SEC Launches FCPA Site
The SEC recently launched, apparently with little fanfare, a specific FCPA site – see here. The site contains a list (and in some cases a summary) of SEC FCPA enforcement actions from 1978 to the present, including (for most actions) links to original source documents. Kudos to the SEC for this FCPA specific site. The DOJ’s FCPA specific site is here. Both of these resources, along with others including two new resources mentioned below, can be found on the “Resource Center” pageof this site.
Big, Bold, and Bizarre
One thing academic publishing is not is fast. Those cite-checking parties and author revisions take time. In any event, before the calendar flips to 2012, I am pleased to share my recent article ”Big, Bold, and Bizarre: The Foreign Corrupt Practice Act Enters A New Era” published by the University of Toledo Law Review. The article can be downloaded here and it is, for the most part, a review and analysis of 2010 FCPA enforcement actions and related developments (current as of January 15, 2011). For collectors of FCPA Year in Review pieces, my review and analysis of 2009 FCPA enforcement actions and related developments published by the Indiana Law Review can be downloaded here.
In this first-of-its-kind FCPA/Travel Act “decision tree,” Perkins Coie Partner and former federal prosecutor T. Markus Funk provides in-house counsel and others in the anti-bribery space with a handy, practical analytical tool for walking through the standard range of foreign (and domestic) bribery issues that may come up. Markus, an FCPA practitioner and who serves as the National Co-Chair of the ABA’s Global Anti-Corruption Task Force, included not only the steps to FCPA liability, but he also integrated the Travel Act’s prohibitions into the comprehensive analysis. This is a very useful one-stop chart for anyone involved in FCPA issues or likely to encounter foreign bribery issues.
Richard Cassin of FCPA Blog fame, along with his partners at Ethics360, recently launched the FCPA Database – see here. On his FCPA Blog (here) Cassin notes that the FCPA Database is ”a unique suite of products designed to aid today’s compliance professionals.” The FCPA Database includes a searchable collection of current anti-corruption legislation from over 130 countries, information regarding anti-money-laundering laws, privacy laws, enforcement agencies, and a directory of more than 2,000 law firms, and about 1,000 law firm memos on anti-corruption enforcement and compliance.
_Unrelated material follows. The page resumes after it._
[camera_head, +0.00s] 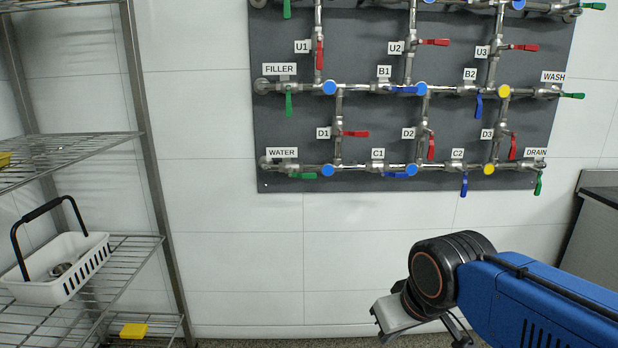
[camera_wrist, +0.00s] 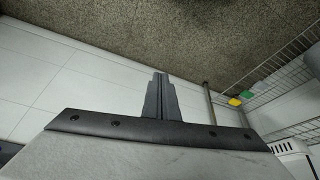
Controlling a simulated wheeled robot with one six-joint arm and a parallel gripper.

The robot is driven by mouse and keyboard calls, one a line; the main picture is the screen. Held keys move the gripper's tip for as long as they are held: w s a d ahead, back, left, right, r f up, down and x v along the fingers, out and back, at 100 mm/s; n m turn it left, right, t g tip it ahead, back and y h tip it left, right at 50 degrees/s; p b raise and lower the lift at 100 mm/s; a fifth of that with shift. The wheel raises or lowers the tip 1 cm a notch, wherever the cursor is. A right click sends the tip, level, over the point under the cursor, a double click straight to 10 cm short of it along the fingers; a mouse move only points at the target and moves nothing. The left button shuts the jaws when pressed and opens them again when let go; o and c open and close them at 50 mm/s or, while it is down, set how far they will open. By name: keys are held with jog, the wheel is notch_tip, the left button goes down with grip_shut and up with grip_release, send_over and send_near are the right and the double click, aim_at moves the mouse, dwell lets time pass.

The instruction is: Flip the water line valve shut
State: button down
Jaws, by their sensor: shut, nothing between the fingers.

I’ve spent some time in the database and feel like the holidays have come a bit early as it is a useful research and learning tool.
This previous post discussed the Second Circuit’s opinion this week in the Bourke matter. The post ended by noting that Bourke still had a motion for a new trial pending, but that it was unlikely Judge Scheindin (S.D.N.Y.) would grant that motion. The FCPA Blog reports here that Judge Scheindin denied the motion for a new trial.